* [What you will do]: Among the entries, which lines carry the string "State"? Copy each of them.

* [Listed entries]:
.....
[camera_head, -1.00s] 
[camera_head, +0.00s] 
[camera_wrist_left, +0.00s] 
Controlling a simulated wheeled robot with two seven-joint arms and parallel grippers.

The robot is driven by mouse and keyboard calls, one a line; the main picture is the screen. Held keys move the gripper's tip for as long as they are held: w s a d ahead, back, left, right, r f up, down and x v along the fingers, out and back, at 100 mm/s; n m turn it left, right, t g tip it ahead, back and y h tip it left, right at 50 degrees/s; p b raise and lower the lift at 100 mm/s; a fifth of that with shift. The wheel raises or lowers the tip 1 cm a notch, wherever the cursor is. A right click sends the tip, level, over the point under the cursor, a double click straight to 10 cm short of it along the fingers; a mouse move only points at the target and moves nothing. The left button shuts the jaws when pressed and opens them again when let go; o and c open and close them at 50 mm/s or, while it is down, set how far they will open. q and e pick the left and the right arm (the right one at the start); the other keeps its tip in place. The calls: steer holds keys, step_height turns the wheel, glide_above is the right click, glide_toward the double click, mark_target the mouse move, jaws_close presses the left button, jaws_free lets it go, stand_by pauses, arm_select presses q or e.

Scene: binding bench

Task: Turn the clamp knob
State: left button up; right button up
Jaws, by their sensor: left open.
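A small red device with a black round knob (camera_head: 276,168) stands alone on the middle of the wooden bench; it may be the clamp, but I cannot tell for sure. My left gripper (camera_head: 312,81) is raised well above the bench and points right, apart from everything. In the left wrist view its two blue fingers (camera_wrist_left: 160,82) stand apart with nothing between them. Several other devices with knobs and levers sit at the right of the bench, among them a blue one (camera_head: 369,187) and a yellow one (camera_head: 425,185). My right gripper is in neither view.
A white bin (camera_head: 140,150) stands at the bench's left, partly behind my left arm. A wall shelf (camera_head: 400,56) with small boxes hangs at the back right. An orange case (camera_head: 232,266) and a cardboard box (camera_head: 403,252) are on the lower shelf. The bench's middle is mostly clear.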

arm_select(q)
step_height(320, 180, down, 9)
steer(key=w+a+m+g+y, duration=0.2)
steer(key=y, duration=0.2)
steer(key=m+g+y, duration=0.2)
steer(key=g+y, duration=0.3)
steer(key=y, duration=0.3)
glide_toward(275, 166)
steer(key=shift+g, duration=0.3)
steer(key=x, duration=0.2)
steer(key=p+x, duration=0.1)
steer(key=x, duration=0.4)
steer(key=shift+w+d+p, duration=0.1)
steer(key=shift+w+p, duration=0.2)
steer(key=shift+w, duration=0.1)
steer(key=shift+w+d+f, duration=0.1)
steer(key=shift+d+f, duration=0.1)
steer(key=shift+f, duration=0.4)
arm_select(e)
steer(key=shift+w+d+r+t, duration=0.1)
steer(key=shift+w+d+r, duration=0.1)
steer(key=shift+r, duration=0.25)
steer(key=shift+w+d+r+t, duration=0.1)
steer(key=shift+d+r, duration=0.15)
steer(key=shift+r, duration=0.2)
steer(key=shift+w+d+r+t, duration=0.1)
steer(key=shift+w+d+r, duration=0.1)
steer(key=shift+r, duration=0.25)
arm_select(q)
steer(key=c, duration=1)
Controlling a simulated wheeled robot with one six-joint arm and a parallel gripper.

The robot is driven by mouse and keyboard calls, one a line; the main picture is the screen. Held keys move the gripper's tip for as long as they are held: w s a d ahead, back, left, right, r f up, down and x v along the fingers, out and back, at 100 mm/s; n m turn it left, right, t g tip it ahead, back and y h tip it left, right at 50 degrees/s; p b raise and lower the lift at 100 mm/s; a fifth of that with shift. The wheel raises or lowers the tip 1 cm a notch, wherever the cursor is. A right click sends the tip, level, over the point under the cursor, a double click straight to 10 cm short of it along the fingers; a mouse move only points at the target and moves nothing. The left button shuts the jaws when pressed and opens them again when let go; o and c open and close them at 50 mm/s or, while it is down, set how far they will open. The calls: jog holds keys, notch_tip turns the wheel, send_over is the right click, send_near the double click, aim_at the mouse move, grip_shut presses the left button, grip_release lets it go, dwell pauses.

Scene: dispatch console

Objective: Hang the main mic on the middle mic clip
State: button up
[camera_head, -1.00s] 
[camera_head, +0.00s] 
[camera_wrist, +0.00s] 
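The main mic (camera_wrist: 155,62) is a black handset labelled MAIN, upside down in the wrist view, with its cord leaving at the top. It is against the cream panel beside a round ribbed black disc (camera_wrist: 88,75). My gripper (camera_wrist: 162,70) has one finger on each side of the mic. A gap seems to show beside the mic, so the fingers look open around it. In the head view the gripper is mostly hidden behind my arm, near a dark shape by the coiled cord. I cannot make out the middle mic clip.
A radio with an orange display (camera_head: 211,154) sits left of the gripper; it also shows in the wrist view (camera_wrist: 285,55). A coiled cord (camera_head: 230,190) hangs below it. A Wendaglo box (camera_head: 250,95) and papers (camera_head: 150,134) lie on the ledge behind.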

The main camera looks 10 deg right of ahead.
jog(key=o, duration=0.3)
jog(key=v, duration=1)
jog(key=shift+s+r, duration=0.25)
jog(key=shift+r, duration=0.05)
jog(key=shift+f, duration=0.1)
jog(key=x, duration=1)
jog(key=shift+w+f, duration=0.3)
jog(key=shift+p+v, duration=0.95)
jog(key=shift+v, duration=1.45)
.....
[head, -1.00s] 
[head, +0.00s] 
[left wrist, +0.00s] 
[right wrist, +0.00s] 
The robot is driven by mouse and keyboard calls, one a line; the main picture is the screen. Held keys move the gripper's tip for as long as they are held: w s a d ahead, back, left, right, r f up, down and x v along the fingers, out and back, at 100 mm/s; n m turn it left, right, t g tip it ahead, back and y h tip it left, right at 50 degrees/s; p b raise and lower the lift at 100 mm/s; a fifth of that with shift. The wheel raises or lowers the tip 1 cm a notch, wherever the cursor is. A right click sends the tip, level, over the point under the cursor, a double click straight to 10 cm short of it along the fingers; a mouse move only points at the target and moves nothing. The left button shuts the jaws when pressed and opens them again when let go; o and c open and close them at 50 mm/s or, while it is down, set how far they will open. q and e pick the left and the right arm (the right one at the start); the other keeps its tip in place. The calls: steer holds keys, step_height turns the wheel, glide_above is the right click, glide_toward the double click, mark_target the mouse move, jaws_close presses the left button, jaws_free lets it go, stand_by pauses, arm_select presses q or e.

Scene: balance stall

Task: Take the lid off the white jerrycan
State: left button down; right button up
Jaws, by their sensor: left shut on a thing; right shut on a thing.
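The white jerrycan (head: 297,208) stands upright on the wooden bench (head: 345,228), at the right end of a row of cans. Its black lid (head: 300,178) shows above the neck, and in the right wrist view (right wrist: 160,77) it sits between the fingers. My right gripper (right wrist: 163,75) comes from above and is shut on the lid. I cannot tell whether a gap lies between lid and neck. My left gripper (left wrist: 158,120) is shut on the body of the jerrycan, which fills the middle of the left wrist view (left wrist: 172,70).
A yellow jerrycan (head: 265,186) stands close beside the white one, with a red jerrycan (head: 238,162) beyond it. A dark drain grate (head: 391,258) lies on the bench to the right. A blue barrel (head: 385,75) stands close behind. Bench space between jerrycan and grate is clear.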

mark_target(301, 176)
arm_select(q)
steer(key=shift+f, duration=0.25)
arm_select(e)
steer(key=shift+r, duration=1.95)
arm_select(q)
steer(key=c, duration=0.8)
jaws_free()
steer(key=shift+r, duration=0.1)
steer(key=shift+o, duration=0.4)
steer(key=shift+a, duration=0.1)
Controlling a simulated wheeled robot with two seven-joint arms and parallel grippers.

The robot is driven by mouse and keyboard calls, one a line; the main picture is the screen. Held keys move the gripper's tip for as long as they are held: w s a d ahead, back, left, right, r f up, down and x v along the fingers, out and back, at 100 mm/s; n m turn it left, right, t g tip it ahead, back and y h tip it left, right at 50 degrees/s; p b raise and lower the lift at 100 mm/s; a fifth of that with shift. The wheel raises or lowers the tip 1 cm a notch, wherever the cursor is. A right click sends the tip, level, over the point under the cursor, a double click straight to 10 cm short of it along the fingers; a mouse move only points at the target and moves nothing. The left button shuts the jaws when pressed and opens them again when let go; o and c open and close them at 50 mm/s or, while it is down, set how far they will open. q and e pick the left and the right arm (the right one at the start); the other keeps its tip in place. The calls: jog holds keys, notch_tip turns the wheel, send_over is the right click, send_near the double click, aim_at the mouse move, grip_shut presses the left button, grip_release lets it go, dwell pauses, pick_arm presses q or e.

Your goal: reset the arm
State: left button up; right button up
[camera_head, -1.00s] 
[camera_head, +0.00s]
.....
* [Exercise solution]:
State: left button up; right button up
State: button up
State: left button down; right button up
State: left button up; right button up

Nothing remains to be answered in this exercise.